• **Exercise**: Print, without altering anything, the lines from the one that holds "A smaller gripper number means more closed" to the one that holds "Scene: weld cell", inclusive. No other lines belong in the output.

• **Data supplied**:
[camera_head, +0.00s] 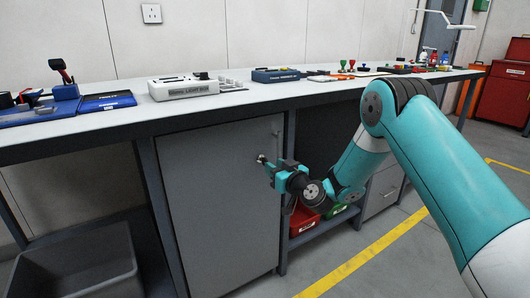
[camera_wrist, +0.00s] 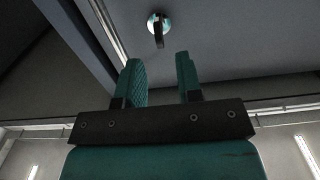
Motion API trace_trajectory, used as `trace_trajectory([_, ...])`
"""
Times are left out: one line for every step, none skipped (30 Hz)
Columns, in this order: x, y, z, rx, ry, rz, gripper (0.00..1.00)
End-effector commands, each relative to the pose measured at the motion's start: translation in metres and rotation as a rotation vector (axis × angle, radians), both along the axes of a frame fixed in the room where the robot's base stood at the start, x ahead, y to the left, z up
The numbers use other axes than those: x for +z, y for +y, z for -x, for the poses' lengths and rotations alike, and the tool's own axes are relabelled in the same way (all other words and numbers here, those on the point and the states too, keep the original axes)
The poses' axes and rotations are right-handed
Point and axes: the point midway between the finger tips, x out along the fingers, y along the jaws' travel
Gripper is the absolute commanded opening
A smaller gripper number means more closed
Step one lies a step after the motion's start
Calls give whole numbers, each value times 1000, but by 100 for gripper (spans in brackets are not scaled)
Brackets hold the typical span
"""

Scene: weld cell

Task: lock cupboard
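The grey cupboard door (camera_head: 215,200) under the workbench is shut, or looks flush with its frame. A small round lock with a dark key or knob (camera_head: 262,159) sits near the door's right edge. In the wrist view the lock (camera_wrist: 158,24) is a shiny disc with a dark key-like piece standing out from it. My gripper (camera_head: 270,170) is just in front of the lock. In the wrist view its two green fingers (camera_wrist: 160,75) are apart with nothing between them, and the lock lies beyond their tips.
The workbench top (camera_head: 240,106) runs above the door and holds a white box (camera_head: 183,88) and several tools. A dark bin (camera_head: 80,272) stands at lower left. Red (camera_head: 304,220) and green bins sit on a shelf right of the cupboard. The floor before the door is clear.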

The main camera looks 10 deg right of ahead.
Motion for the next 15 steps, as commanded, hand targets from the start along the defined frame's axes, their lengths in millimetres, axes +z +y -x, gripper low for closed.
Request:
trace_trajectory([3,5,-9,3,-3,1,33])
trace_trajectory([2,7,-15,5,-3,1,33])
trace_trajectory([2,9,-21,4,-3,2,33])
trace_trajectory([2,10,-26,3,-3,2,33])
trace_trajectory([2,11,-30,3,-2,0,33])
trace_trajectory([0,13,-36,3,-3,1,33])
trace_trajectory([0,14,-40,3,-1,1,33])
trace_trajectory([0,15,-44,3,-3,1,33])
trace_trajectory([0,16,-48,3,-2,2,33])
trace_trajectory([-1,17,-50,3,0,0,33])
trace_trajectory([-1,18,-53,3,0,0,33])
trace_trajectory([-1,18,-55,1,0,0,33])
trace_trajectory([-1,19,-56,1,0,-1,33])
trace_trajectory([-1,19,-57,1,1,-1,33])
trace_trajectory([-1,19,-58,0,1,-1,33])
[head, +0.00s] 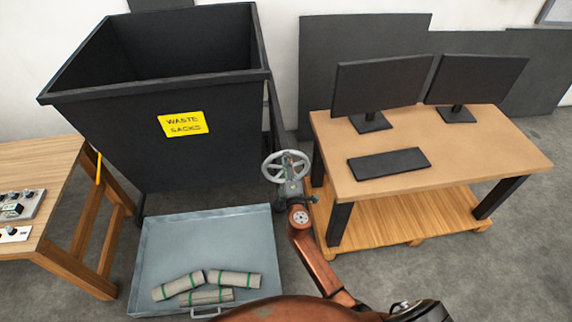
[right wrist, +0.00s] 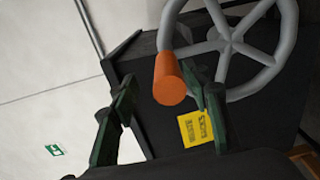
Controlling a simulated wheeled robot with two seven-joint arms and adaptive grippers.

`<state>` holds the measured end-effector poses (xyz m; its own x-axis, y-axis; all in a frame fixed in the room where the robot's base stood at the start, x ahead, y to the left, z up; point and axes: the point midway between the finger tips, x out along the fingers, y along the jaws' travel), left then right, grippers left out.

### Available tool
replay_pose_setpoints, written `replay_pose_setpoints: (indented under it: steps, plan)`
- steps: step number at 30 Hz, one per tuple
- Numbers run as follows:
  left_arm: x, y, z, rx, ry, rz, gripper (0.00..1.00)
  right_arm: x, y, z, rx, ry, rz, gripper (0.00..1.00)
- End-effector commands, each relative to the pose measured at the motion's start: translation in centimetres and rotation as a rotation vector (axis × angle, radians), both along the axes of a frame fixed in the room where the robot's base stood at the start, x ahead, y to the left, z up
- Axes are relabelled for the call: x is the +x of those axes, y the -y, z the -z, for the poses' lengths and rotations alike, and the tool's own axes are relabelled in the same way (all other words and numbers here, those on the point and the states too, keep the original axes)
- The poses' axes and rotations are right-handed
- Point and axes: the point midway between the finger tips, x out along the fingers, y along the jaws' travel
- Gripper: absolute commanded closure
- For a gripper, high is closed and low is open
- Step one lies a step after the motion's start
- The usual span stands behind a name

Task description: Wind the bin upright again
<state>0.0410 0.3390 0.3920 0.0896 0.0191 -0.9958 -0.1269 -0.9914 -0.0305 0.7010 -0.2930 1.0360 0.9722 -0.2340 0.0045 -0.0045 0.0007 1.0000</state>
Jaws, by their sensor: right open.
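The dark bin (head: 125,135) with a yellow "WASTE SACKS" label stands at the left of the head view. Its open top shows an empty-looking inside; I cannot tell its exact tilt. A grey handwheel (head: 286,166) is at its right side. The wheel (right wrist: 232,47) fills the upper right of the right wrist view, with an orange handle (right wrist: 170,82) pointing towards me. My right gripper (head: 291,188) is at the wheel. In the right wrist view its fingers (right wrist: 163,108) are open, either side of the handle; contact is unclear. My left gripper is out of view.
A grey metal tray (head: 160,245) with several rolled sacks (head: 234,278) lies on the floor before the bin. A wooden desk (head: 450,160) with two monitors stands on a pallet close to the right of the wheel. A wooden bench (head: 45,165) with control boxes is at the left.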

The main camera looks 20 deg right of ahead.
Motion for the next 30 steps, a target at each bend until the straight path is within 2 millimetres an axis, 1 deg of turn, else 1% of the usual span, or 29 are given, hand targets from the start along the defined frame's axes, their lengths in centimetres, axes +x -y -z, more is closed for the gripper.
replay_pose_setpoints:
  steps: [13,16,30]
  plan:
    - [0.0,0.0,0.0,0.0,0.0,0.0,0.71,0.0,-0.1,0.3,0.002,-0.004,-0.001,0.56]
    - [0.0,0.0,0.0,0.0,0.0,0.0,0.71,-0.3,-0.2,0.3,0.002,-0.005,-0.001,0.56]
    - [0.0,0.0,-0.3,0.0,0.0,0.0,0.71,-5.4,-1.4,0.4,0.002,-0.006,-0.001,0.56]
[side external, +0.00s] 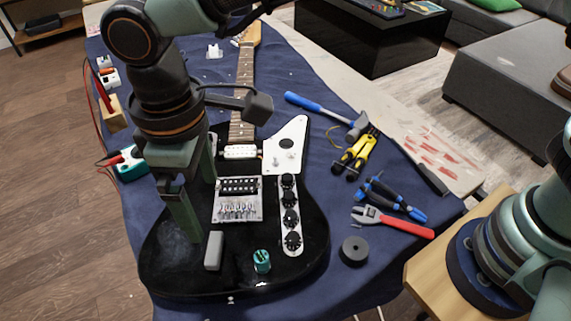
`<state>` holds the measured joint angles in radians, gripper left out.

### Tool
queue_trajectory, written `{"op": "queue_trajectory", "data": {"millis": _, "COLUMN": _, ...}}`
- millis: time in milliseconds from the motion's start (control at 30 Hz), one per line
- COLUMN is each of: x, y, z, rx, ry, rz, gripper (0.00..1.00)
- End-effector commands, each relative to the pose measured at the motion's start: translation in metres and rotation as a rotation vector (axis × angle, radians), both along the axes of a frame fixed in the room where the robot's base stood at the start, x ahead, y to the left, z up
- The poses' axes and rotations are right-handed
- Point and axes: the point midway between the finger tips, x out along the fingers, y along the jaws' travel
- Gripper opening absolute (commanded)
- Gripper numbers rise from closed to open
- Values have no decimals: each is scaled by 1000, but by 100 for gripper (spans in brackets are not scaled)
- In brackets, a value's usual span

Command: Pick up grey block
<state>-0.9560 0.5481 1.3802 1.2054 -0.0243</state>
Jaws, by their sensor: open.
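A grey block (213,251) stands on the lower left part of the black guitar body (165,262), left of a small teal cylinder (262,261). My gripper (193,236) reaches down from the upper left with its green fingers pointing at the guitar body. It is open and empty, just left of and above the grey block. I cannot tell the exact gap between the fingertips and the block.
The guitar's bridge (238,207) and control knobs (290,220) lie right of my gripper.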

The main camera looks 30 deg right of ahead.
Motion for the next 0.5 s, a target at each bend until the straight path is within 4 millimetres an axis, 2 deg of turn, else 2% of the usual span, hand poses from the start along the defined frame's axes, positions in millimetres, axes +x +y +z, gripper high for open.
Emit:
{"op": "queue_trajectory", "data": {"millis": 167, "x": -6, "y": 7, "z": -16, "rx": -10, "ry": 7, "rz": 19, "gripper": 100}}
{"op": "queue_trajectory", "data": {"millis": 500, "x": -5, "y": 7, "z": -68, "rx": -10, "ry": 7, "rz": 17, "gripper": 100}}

• **Result of this exercise**:
A smaller gripper number means more closed
Step one lies a step after the motion's start
Calls give whole numbers, each value times 1000, but by 100 for gripper (spans in brackets are not scaled)
Brackets hold the typical span
"""

Scene: weld cell

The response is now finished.